(Dataset records)

## Start

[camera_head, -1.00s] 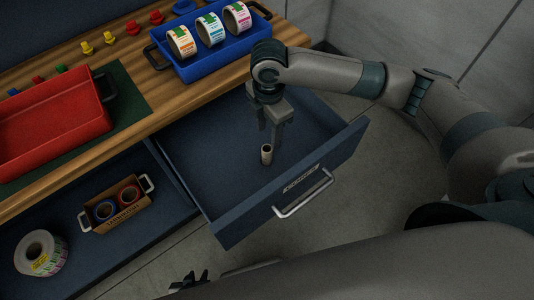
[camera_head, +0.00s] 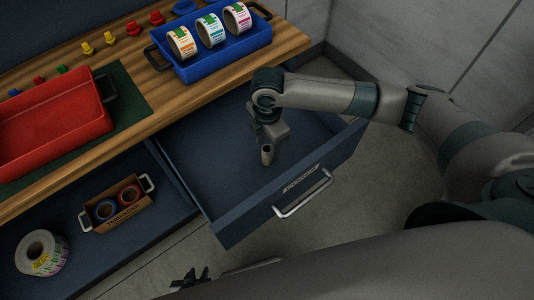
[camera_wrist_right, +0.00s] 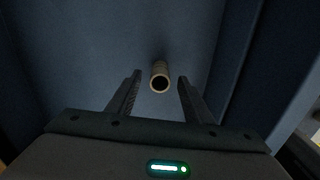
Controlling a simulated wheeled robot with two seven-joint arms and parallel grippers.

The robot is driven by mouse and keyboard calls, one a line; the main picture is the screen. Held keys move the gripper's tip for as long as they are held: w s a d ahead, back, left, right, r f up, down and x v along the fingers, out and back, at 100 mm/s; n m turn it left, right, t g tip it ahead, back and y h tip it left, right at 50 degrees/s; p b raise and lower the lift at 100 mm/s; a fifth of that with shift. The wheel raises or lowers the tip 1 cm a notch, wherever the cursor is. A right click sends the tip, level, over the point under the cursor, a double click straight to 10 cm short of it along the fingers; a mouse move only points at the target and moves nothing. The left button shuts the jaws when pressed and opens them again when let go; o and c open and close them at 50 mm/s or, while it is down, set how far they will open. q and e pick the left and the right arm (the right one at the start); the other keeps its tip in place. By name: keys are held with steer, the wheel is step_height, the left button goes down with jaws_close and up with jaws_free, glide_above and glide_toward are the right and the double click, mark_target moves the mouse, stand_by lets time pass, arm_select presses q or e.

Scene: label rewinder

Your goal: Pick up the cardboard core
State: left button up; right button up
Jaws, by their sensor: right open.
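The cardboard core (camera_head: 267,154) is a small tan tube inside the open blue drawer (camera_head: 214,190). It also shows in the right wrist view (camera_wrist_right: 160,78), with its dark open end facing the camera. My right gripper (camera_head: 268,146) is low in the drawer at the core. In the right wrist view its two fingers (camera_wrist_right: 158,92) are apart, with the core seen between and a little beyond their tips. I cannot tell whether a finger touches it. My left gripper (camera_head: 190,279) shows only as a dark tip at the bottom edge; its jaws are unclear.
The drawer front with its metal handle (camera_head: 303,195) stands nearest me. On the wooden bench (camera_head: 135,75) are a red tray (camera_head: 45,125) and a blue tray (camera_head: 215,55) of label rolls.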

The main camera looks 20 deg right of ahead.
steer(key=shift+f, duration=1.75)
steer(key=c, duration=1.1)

## End
## Start

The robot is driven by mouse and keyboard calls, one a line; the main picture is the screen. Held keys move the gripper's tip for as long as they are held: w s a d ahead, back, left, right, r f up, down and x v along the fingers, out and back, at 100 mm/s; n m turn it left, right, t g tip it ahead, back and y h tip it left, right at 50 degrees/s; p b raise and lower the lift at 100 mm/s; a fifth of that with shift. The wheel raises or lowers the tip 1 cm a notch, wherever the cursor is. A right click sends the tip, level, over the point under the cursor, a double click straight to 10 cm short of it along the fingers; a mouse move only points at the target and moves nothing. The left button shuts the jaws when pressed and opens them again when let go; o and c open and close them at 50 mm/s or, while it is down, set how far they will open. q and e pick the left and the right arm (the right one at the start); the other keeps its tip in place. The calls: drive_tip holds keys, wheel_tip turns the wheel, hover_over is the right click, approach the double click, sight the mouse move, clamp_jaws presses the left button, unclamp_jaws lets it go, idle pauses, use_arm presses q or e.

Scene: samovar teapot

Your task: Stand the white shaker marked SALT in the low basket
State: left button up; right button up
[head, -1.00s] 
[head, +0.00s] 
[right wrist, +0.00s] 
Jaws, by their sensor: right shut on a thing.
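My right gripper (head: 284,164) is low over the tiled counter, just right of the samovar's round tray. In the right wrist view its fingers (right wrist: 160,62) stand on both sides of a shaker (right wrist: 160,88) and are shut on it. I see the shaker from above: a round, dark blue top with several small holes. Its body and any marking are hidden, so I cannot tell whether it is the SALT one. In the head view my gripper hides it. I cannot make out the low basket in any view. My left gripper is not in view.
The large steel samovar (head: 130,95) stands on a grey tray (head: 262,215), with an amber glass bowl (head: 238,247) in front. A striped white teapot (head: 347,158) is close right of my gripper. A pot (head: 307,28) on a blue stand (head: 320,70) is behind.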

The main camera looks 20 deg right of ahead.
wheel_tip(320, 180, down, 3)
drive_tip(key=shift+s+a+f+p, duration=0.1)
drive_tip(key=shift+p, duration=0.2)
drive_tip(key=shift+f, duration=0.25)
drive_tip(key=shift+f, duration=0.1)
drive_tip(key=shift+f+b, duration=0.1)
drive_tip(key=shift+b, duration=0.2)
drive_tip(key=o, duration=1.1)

## End

Repeat exactly the part that opens with the line containing "[camera_head, -1.00s]" and closes with the line containing "Controlling a simulated". Include both end lines, and drop the pictures.

[camera_head, -1.00s] 
[camera_head, +0.00s] 
[camera_wrist_right, +0.00s] 
Controlling a simulated wheeled robot with two seven-joint arms and parallel grippers.

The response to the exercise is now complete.